* WRITTEN REQUEST
Every record must be written out once more, with nothing added or omitted.

* MATERIALS PROVIDED
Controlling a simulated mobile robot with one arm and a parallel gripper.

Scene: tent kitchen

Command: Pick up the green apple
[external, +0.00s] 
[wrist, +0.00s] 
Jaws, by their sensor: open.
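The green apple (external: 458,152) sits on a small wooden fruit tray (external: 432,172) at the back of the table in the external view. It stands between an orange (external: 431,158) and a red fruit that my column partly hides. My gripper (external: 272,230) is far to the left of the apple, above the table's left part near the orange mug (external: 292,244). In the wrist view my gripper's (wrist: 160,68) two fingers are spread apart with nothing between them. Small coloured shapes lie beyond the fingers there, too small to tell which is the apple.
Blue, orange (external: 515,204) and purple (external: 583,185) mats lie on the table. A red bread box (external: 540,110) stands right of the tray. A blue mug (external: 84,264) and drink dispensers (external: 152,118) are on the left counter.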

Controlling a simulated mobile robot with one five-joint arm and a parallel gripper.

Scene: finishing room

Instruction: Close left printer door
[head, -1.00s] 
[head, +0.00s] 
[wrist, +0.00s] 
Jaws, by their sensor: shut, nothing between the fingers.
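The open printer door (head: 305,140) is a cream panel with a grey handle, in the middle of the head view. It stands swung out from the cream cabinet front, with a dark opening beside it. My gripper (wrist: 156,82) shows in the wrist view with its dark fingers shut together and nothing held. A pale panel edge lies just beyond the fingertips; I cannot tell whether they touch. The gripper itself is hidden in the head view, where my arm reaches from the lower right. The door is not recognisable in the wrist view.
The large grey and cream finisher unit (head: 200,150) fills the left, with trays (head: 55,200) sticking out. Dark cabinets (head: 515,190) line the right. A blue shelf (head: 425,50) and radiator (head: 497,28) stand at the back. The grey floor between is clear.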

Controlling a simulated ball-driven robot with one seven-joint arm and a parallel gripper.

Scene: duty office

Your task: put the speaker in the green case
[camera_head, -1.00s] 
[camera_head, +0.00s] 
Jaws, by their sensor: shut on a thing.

* COMPLETED EXERCISE
Controlling a simulated mobile robot with one arm and a parallel gripper.

Scene: tent kitchen

Command: Pick up the green apple
[external, +0.00s] 
[wrist, +0.00s] 
Jaws, by their sensor: open.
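The green apple (external: 458,152) sits on a small wooden fruit tray (external: 432,172) at the back of the table in the external view. It stands between an orange (external: 431,158) and a red fruit that my column partly hides. My gripper (external: 272,230) is far to the left of the apple, above the table's left part near the orange mug (external: 292,244). In the wrist view my gripper's (wrist: 160,68) two fingers are spread apart with nothing between them. Small coloured shapes lie beyond the fingers there, too small to tell which is the apple.
Blue, orange (external: 515,204) and purple (external: 583,185) mats lie on the table. A red bread box (external: 540,110) stands right of the tray. A blue mug (external: 84,264) and drink dispensers (external: 152,118) are on the left counter.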

Controlling a simulated mobile robot with one five-joint arm and a parallel gripper.

Scene: finishing room

Instruction: Close left printer door
[head, -1.00s] 
[head, +0.00s] 
[wrist, +0.00s] 
Jaws, by their sensor: shut, nothing between the fingers.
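The open printer door (head: 305,140) is a cream panel with a grey handle, in the middle of the head view. It stands swung out from the cream cabinet front, with a dark opening beside it. My gripper (wrist: 156,82) shows in the wrist view with its dark fingers shut together and nothing held. A pale panel edge lies just beyond the fingertips; I cannot tell whether they touch. The gripper itself is hidden in the head view, where my arm reaches from the lower right. The door is not recognisable in the wrist view.
The large grey and cream finisher unit (head: 200,150) fills the left, with trays (head: 55,200) sticking out. Dark cabinets (head: 515,190) line the right. A blue shelf (head: 425,50) and radiator (head: 497,28) stand at the back. The grey floor between is clear.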

Controlling a simulated ball-driven robot with one seven-joint arm and a parallel gripper.

Scene: duty office

Your task: put the speaker in the green case
[camera_head, -1.00s] 
[camera_head, +0.00s] 
Jaws, by their sensor: shut on a thing.

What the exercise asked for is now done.